─── Data shown ───
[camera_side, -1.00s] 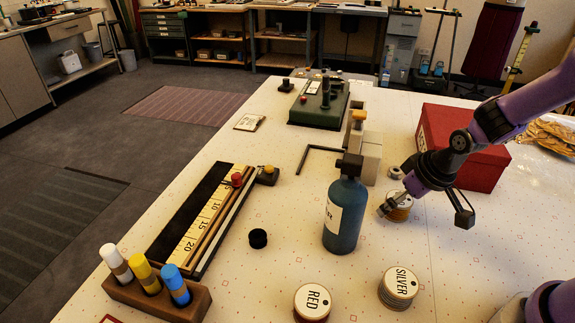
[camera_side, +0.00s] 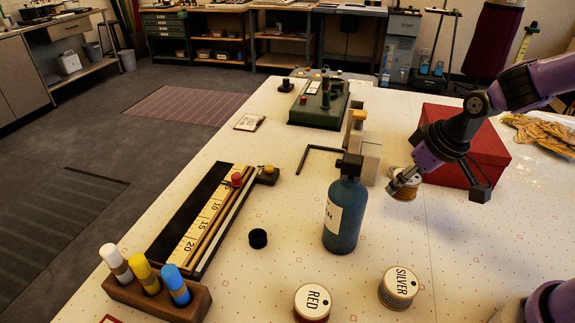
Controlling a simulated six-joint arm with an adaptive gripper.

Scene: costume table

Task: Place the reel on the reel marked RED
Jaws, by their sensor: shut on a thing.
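My gripper (camera_side: 396,186) is shut on a reel (camera_side: 404,193) with an orange-brown side. The reel is held above the table, left of the red box; the fingers hide part of it. The reel marked RED (camera_side: 313,300) stands at the front edge of the picture, its white labelled top facing up. It is apart from my gripper, toward the front and left. The reel marked SILVER (camera_side: 399,286) stands to its right.
A blue bottle (camera_side: 343,215) stands between my gripper and the left part of the table. A red box (camera_side: 470,145) is behind my gripper. Table between bottle and SILVER reel is clear.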

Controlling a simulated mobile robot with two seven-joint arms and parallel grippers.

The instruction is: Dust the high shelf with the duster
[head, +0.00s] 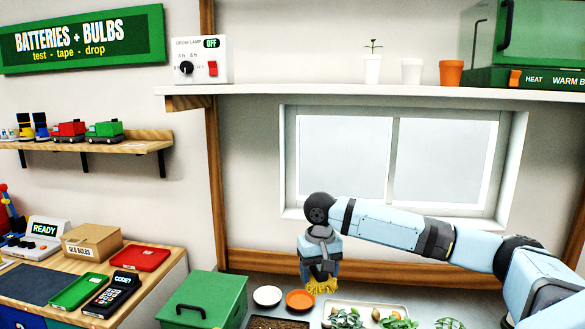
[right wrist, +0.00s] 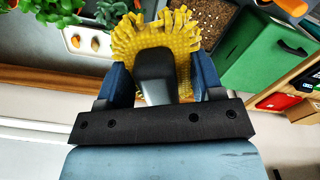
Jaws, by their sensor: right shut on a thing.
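The duster (right wrist: 186,42) has a yellow fringed head and a dark handle, and it sits between the two fingers of my right gripper (right wrist: 160,82) in the right wrist view. In the head view my right gripper (head: 320,262) points down over the counter below the window, with the yellow duster fringe (head: 322,286) under it. The high shelf (head: 340,90) is a long white board above the window, well above my right gripper. My left gripper is not in either view.
On the high shelf stand a lamp control box (head: 202,60), a seedling pot (head: 373,68), a white pot (head: 412,71), an orange pot (head: 451,73) and a green case (head: 540,32). Below are bowls (head: 267,296), a plant tray (head: 400,309) and a green bin (head: 205,300).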

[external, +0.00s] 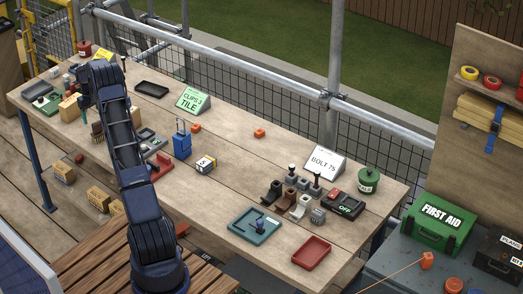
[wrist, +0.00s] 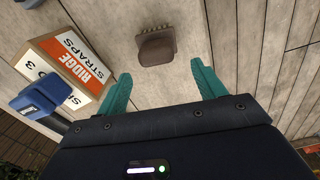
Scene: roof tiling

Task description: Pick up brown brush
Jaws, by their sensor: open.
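The brown brush (wrist: 156,48) is in the upper middle of the wrist view, lying on the wooden table with a row of short bristle tufts along its far edge. My gripper (wrist: 160,84) shows two teal fingers spread wide apart, with nothing between them. The brush lies beyond the fingertips, roughly centred on the gap, and is not touched. In the external view a small brown bristled thing (external: 97,130), likely the same brush, stands beside my arm at the left part of the table. My arm partly hides that area.
A cardboard box labelled "Ridge straps" (wrist: 72,66) stands close to the left finger, with a blue object (wrist: 42,94) near it. In the external view a blue tool (external: 182,143) and a black tray (external: 152,90) are on the table. Bare planks lie right of the brush.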

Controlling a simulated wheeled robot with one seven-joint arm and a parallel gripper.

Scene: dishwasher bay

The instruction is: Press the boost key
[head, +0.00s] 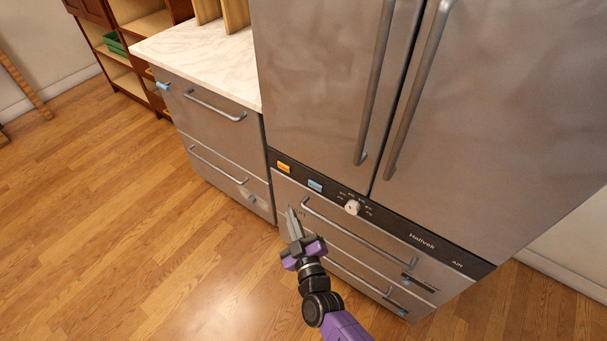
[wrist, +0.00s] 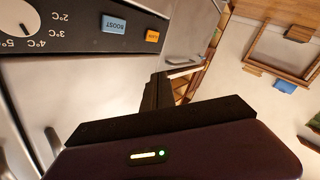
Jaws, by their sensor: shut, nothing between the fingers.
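The boost key is the blue key (wrist: 114,24) labelled BOOST in the wrist view, where its text appears upside down. In the head view the same blue key (head: 315,186) sits on the black control strip between an orange key (head: 284,167) and a white dial (head: 352,207). My gripper (head: 292,212) is shut and empty. In the head view its tips appear below and left of the blue key, in front of the drawer under the strip. In the wrist view my gripper (wrist: 156,85) shows dark fingers below the strip, apart from the blue key.
The black control strip (head: 450,254) runs below the tall steel doors (head: 325,70). A long drawer handle (head: 360,236) lies right of my gripper. Steel drawers (head: 205,108) under a marble counter (head: 190,50) stand left. Wooden floor (head: 150,240) is clear at the left.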

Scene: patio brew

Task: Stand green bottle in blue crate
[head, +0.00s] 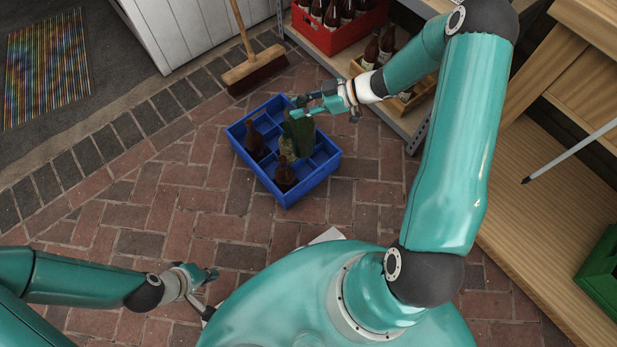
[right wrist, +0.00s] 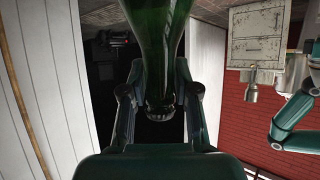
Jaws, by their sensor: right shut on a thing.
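The blue crate (head: 314,177) stands on the brick floor, divided into compartments. Two brown bottles (head: 255,143) (head: 284,176) stand in it at the left and front, with a paler bottle (head: 287,149) between. My right gripper (head: 303,108) is shut on the green bottle (head: 300,134), which is over the crate's middle and looks roughly upright. I cannot tell whether its base is inside a compartment or above it. In the right wrist view the green bottle (right wrist: 158,45) runs between the fingers (right wrist: 160,105). My left gripper (head: 212,292) is open and empty at the lower left.
A broom (head: 254,70) stands behind the crate. A red crate of bottles (head: 335,38) and a wooden crate (head: 368,68) sit on shelving at the back right. A green crate (head: 602,268) is at the far right. Brick floor left of the blue crate is clear.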

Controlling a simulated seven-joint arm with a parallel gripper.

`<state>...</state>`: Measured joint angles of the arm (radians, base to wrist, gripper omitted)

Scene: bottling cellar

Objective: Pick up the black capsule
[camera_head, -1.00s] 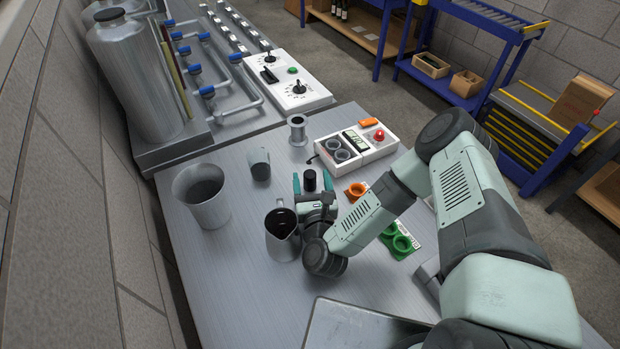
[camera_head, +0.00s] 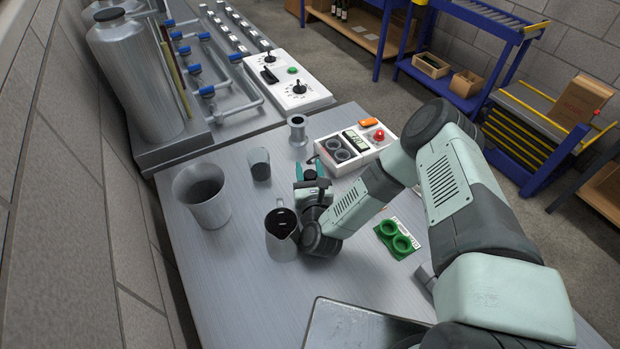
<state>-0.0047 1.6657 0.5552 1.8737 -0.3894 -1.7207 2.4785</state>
───
The task –
Each line in the entries above that includes the string "instruction" should be extracted.

Exercise result –
The instruction is: Dust the high shelf with the duster
The instruction is: Press the boost key

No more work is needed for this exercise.